| Direction |
Copy everything in the data below exactly except the pictures.

| Dataset section |
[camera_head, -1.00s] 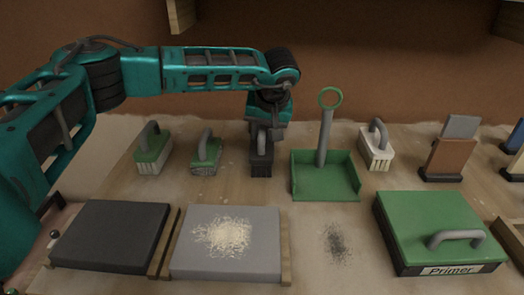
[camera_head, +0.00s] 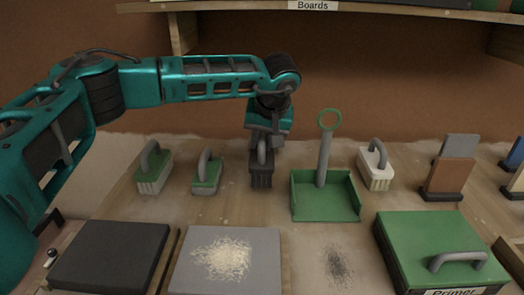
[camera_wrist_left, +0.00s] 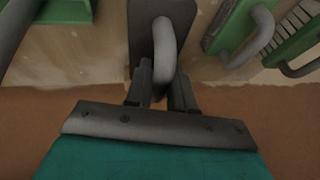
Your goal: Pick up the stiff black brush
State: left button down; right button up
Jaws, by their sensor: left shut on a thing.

| Expected output |
[camera_head, -1.00s] 
[camera_head, +0.00s] 
[camera_wrist_left, +0.00s] 
Your goal: Pick up the stiff black brush
State: left button down; right button up
Jaws, by their sensor: left shut on a thing.

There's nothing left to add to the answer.